Although I really enjoy catching some Z’s every now and then, I feel obligated to contend Nature’s effort to require this luxury we call ‘sleep’ on a daily basis. So how does one man, a mere mortal, single-handedly take on a force as great as nature? Why, with a brilliant plan, of course.

The average person requires eight hours of sleep per day. For thousands of years, humans have been practicing this slumberous ritual which has become an exceedingly difficult habit to break. My suggestion is to do with sleep as many are able to do with nicotine. No, not the patch. I was thinking more along the lines of gradually quitting, sleeping less and less over a period of time until it is no longer a physical requirement, but rather a luxury that can be performed when desired. This makes more sense to me, as there are seldom enough hours in the day to do everything that needs to be done.

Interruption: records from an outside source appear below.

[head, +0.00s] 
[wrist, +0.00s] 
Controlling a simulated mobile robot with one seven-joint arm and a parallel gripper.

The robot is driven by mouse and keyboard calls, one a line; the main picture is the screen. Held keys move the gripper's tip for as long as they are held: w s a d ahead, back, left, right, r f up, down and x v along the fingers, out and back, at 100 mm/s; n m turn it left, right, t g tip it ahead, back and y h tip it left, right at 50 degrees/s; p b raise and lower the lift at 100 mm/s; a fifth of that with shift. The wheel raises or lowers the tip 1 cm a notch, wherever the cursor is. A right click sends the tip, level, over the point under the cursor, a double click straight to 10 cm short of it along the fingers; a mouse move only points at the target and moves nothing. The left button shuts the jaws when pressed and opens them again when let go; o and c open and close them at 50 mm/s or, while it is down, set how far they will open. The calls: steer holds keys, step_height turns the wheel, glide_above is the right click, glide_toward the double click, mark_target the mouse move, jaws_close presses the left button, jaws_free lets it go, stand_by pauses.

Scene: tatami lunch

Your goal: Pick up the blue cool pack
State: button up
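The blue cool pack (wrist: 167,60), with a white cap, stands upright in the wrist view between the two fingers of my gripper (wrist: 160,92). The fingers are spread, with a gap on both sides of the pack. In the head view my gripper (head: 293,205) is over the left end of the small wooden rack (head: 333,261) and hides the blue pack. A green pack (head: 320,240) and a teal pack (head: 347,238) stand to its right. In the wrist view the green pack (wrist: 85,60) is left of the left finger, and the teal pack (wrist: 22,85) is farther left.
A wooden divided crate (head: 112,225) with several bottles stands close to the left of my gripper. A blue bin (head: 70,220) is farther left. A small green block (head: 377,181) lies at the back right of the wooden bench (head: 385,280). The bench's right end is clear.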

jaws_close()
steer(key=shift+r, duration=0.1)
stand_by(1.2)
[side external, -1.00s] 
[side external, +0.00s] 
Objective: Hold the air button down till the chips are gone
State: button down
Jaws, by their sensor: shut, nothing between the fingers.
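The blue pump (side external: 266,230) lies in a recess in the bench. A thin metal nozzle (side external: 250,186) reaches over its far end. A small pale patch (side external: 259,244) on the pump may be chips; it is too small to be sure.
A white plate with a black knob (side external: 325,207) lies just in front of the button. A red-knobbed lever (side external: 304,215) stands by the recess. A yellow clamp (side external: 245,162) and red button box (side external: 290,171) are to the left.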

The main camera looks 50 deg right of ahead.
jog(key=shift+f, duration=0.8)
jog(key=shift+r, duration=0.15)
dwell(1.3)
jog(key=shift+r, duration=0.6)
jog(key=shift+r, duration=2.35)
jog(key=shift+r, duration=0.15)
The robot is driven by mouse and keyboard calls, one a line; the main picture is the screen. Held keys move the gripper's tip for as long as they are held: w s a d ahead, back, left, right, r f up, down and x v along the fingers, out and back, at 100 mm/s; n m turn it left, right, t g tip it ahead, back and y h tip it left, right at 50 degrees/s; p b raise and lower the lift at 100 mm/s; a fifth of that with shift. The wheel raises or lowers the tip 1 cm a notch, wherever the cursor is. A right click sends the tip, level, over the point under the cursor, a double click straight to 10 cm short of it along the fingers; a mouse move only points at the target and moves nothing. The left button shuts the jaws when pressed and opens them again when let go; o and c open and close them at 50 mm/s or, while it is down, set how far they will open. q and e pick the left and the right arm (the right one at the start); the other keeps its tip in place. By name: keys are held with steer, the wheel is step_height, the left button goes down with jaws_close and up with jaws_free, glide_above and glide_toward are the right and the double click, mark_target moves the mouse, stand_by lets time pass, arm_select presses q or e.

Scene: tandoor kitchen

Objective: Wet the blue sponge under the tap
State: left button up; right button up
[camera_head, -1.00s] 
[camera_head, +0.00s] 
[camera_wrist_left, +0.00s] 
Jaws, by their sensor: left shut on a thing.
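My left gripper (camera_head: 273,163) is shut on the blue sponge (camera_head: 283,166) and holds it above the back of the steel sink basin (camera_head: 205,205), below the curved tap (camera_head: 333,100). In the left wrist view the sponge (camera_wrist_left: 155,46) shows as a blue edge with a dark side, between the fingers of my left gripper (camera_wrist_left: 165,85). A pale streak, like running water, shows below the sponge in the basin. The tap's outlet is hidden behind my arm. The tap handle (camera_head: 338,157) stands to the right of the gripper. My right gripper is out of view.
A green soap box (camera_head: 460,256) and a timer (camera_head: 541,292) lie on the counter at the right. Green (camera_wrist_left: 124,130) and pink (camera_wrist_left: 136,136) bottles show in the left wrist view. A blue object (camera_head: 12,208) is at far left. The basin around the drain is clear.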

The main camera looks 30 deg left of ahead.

By quitting sleeping, you could rest socially when it’s convenient for you. No more drowsiness and fatigue to adversely affect your productivity.

It won’t be easy, but nothing worth trying for is. If we all work together, we can liberate millions of people throughout the world from this global epidemic. So come with me! Join hands and fight the battle against sleep as a team! College kids, truck drivers, graveyard shifters…anyone who’s ever woken up late for work or missed an appointment! It’s time to rise against this unnecessary evil and take back the one-third of our life that slumber has robbed from us!!!